Furthermore, it contains a lot of software which is outside of Unity (Node.JS, etc) which would mean that it can not be bundled in with unity in the Asset Store.
Also the obvious fact that we still work the same hours (16+ hour days) to maintain everything that it takes, adding features, bug fixing (our bug tracker is quite extensive, haha), working with press, working with companies we cooperate with, etc.
So running a asset on the asset store would not make economical sense (and for it to do that, we would need to sell it for at least 500-1000usd, just to make sure we weed out the people that would take up too much support time).
I actually don’t know if Photon do any type of culling in the way we do actually :/, I don’t think so :(.
It’s actually essential I have found, and I would really recommend that to be done for any networked game.
I can’t tell you an exact date, but it’s really not far from release :).

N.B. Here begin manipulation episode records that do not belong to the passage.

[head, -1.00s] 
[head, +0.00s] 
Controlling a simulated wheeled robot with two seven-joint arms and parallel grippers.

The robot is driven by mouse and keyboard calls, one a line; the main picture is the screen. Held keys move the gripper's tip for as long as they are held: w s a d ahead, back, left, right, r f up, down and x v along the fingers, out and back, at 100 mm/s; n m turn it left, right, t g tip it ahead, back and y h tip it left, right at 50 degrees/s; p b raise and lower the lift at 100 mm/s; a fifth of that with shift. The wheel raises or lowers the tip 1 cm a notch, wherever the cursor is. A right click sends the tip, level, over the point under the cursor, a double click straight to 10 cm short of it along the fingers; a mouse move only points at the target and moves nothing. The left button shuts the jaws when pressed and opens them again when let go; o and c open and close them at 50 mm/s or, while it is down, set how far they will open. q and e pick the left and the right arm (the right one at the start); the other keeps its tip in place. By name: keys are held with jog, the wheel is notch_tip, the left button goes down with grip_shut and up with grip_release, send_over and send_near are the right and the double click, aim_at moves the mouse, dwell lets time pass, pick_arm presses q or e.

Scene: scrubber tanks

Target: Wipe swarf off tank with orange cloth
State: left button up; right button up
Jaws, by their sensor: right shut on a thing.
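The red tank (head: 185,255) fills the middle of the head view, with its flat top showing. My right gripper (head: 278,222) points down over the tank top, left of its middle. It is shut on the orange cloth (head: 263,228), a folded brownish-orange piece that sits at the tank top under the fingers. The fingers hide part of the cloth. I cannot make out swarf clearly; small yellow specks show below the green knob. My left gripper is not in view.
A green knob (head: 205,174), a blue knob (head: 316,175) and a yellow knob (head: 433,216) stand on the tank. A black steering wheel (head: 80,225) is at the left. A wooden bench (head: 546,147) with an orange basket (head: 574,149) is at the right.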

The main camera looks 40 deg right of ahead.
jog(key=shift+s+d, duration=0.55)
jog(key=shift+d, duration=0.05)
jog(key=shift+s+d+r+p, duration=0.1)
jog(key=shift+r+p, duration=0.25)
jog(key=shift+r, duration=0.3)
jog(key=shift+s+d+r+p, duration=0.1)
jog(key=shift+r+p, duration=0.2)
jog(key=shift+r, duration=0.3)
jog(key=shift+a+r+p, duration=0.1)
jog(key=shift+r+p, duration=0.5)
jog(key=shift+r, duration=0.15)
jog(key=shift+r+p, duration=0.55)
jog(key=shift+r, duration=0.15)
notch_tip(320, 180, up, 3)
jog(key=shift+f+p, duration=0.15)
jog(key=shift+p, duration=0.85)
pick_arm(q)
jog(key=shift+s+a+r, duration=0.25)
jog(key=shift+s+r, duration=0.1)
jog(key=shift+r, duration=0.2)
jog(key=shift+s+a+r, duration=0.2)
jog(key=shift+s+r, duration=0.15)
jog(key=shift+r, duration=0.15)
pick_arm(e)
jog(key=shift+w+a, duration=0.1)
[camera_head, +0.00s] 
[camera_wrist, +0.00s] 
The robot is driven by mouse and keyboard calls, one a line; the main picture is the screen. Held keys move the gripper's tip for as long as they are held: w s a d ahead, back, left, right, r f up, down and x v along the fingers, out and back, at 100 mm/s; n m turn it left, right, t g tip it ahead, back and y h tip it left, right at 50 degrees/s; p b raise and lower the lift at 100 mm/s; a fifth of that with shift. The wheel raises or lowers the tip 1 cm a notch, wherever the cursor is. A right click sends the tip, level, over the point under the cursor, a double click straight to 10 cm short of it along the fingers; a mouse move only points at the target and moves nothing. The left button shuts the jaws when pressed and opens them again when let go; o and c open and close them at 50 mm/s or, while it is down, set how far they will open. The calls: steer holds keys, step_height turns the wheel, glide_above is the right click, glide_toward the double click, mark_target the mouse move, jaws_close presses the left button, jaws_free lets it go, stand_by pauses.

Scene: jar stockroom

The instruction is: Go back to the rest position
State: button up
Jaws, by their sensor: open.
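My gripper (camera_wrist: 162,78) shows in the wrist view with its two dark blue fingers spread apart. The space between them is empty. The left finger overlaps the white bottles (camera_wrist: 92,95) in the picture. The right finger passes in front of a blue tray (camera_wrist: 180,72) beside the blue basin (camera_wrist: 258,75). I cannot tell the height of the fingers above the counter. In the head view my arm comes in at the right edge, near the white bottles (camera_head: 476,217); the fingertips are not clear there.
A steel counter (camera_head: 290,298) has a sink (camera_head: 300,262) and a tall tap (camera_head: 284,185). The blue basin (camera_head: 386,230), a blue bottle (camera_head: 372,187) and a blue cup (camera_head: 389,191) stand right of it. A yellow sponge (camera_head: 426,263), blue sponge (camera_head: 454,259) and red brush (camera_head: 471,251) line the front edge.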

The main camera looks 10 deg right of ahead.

I would still not put my money on their new solution just yet, their solution won’t be relevant for a while :).
Once they get into Phase 2, I’m very interested!
Yea, I can’t say much for PUN but Photon Server SDK does not come with any built-in interest management system. It does however have a demo for it. I wouldn’t say that that is too useful though as it’s not too hard to implement.
@Kuroato What you’re looking for is interest management. There are many academic papers on the topic related to MOGs/MMOs.
Yeah I agree with ya as well. Although I personally usually flee from MMO games because I dont want to get addicted. Dark Souls and the like are too additive as it is
We did, and we didn’t feel they met our requirements :). Not that they’re not good, but we had some extremely specific use cases where we needed 100% control, and did not want to rely on a 3rd party developer.
Finally I have a name for it, hah. Time to read some papers on it! I wonder if my implementation is good or not (it works well, but in comparison).